Le mauvais temps annoncé a laissé le soleil filtrer à travers une
éclaircie une fois mes bagages préparés et le petit déjeuner avalé,
juste pour me laisser partir de bonne humeur. Le soleil qui a suivi
n'est pas le seul responsable de mon sourire, je pars en quittant une
fois de plus les stress habituels des occidentaux, mais si le chemin
m'est devenu familier, mon bagage l'est moins. Je ne parle pas de ce
gros sac sur le porte-bagage, ni de celui que je porte sur les épaules,
j'évoque celui que mon coeur trimbale.
Ce livre que j'ai mis si longtemps à écrire en le peaufinant pour le
rendre digne de ceux qui sont morts, pour que les lecteurs puissent y
mesurer l'importance du drame qu'il raconte, ce livre qui m'a mis en
marge des vivants si longuement, qui m'a retenu dans cette demie-vie au
fin fond de ma mémoire avant qu'elle ne défaille, ce livre qui m'a
appris à bien écrire, et à ouvrir le coeur des gens, ce livre a déjà
dépassé mes espérances. Depuis son édition, tous ceux qui l'ont lu ont
été marqués par la vision du drame dont cette écriture témoigne, et si
beaucoup de mes proches ont un autre regard sur mon travail, de nouveaux
contacts de qualité se sont créés auprès de lecteurs qui ne me
connaissaient pas avant. Je suis saisi par l'impact qu'il peut avoir sur
les lecteurs.
C'est l'énergie venant de leurs témoignages de sympathie qui
représentent la plus grande partie de ce que je peux transporter sur
cette moto. Des conseils de prudence aux encouragements, des mots
gentils aux visages émus, j'ai la tête pleine d'un amour que je sens
communicatif à tel point que toutes les personnes rencontrées étaient
d'un gentillesse exquise, souriantes et vibrantes comme rarement on peut
les ressentir.
Pourtant, tout ceci ne représentait que le décors de mon état
d'esprit. La joie qui se mouvait en lui durant cette journée venait bien
d'avantage d'une muse vers laquelle je me dirige. Elle fait partie des
nouveaux lecteurs de mon livre, et en a été tellement touchée que ses
courriers de sympathie frisent la déclaration d'amour. À vrai dire, ce
n'est pas la première fois... mais c'est la première fois que j'y suis
autant sensible. Me suis-je dévoilé à ce point que des lectrices
puissent y voir le fond de mon âme ? La prudence face à l'ego oblige à
me demander si c'est bien le fond de mon âme. Tout ce travail d'écriture
était tellement dans cette direction, et je savais que pour toucher le
lecteur au plus profond de lui-même afin de le faire réagir, il me
fallait me dévoiler le plus intimement possible. Ce quatrième manuscrit
enfin édité n'est pourtant pas complet, et bien des choses plus intimes
encore étaient dans les précédents. Ce livre est-il donc le fond de mon
âme ?
Cette éternelle question de ce que l'on peut écrire et ce que l'on
ne peut pas, qu'il faut renoncer à se poser finalement un jour ou
l'autre pour figer ce que le lecteur lira... Comment connaître l'impact
que cela aura avant d''en voir le résultat ? Comment imaginer que tant
d'amour puisse se trouver dans des mots que l'on tape sur des touches ?
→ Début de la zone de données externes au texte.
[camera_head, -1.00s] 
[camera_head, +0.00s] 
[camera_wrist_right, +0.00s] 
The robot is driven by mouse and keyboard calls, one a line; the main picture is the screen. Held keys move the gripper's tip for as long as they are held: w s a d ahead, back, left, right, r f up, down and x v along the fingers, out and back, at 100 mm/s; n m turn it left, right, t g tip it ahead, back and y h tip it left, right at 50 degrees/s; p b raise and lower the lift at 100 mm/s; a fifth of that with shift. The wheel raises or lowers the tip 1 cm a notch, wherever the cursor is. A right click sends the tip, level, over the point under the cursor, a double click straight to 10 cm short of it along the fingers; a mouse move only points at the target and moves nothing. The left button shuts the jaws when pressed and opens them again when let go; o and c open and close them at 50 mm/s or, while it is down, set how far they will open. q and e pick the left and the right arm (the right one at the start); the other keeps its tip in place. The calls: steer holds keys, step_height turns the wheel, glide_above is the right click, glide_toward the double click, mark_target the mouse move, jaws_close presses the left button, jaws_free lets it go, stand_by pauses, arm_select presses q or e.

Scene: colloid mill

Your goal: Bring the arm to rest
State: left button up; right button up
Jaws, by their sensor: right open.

Cet amour n'est-il pas aussi illusoire que l'orthographe peut l'être
face au sens du mot ? Mais l'est-elle vraiment ?
Ces questions viennent de notre mental, mais j'ai fait le choix il y
a longtemps déjà de suivre mes sentiments avant mes réflexions, et en
personne sensible je crie que mes sentiments doivent dicter ma conduite,
bien plus encore que mon écriture. Et si mon écriture dictée par ces
sentiments profonds amènent des lecteurs à développer de l'amour en me
lisant, leur propre écriture peut aussi en développer en moi. Où donc
pourrait se trouver le moindre mal là-dedans ?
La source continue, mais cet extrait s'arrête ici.